--- SHORT PROBLEM ---
Copy out, with no alterations, the lines below running from the one containing "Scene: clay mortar" to the one containing "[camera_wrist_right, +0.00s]", inclusive at each end; pictures are omitted.

--- EXTRACTED MATERIAL ---

— BEGIN —

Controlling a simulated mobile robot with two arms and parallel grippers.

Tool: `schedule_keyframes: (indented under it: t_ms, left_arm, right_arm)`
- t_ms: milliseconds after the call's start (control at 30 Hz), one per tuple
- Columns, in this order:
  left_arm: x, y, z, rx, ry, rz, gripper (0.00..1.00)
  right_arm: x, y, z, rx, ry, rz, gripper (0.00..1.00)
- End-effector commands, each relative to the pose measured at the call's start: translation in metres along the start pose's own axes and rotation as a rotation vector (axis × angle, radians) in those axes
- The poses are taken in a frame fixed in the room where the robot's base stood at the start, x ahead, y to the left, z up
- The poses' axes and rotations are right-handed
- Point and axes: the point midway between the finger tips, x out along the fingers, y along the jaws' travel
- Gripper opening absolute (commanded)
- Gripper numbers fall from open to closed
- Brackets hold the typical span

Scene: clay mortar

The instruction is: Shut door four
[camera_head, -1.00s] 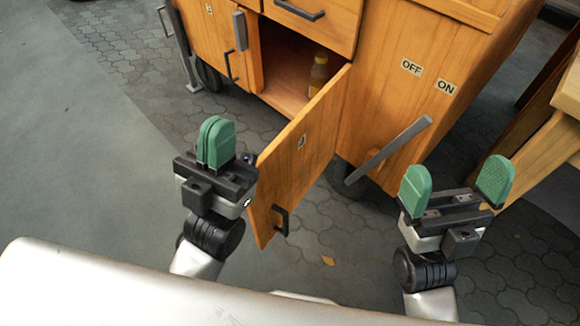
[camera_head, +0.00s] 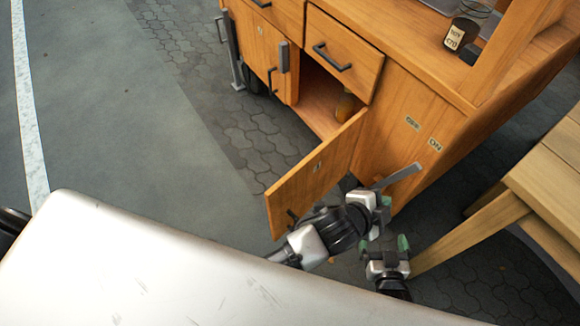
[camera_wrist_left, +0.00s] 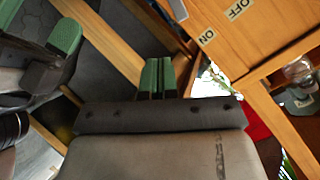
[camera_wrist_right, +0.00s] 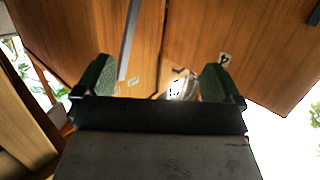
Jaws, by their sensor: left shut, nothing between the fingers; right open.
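The open lower door (camera_head: 305,180) of the wooden cabinet stands swung out, with a small number label (camera_head: 318,167) on its outer face and a black handle (camera_head: 291,216) near its free edge. The door and its label (camera_wrist_right: 224,58) also show in the right wrist view; the number is too small to read surely. My left gripper (camera_head: 380,212) is shut and empty, to the right of the door, close below the grey bar on the cabinet side. My right gripper (camera_head: 389,250) is open and empty, just below the left one. Its fingers (camera_wrist_right: 158,80) frame nothing held.
The grey bar (camera_head: 398,177) juts from the side panel, near the OFF and ON labels (camera_head: 413,124). A bottle (camera_head: 345,107) stands inside the open compartment. A drawer (camera_head: 344,52) is above it. A wooden table (camera_head: 548,185) stands at right. The floor at left is clear.

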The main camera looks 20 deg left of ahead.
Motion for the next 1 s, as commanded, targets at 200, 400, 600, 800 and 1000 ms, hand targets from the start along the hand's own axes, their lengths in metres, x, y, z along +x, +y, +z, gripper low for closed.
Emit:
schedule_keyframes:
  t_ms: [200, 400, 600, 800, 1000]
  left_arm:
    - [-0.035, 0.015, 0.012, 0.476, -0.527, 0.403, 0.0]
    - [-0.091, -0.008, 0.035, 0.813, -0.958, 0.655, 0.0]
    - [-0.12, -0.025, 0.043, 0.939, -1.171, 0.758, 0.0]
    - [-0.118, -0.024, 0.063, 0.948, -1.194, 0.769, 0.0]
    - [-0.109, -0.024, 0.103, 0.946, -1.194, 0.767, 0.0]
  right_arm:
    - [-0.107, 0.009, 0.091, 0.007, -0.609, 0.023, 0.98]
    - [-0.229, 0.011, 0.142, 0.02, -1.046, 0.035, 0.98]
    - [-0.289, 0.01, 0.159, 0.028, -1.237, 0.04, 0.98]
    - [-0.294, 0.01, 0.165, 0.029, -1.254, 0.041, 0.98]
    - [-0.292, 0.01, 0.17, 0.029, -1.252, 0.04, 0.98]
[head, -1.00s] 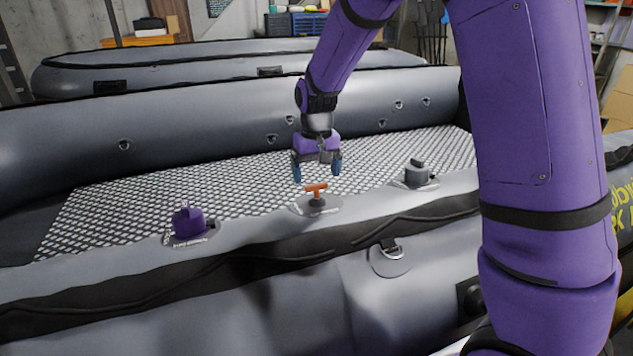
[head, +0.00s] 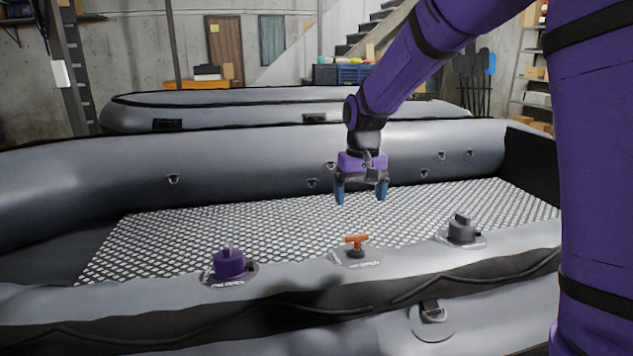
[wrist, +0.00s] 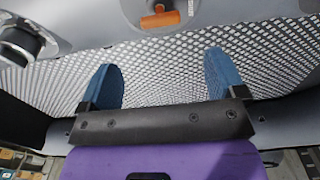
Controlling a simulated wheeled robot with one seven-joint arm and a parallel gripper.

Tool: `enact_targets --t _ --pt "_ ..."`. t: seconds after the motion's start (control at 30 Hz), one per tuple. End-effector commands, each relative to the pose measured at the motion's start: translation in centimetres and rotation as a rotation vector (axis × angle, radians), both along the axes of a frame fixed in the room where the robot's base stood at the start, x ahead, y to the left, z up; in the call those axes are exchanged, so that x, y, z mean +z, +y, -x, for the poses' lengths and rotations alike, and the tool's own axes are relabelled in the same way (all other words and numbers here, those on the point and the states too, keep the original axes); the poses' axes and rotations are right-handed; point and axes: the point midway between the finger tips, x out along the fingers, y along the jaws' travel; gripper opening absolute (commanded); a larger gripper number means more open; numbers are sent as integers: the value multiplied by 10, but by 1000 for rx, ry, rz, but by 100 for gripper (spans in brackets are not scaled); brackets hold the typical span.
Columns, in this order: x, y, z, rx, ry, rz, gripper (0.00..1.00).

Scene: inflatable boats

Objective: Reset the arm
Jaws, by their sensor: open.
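My purple arm reaches in from the right, and my gripper (head: 361,190) hangs fingers-down over the boat's patterned floor. Its two blue fingers are apart with nothing between them; they also show in the wrist view (wrist: 164,80). The orange T-handle valve (head: 356,243) stands on the near grey tube, just below and in front of my gripper, apart from it. It shows at the top of the wrist view (wrist: 160,17). A purple cap (head: 228,264) sits on the tube to the left. A grey cap (head: 462,230) sits to the right.
The near tube (head: 130,305) of the grey inflatable boat crosses the front. Its far tube (head: 250,157) rises behind my gripper. A second boat (head: 240,112) lies behind. The patterned floor (head: 180,240) is clear.

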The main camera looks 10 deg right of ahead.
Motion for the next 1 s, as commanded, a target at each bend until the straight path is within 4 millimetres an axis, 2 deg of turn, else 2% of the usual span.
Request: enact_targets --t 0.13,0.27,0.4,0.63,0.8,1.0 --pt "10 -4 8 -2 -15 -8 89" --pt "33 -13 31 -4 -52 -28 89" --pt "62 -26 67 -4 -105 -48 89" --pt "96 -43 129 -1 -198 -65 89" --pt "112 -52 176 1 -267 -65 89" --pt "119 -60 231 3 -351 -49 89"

— END —

--- ANSWER FOR THE TASK ---
Scene: clay mortar

The instruction is: Shut door four
[camera_head, -1.00s] 
[camera_head, +0.00s] 
[camera_wrist_left, +0.00s] 
[camera_wrist_right, +0.00s] 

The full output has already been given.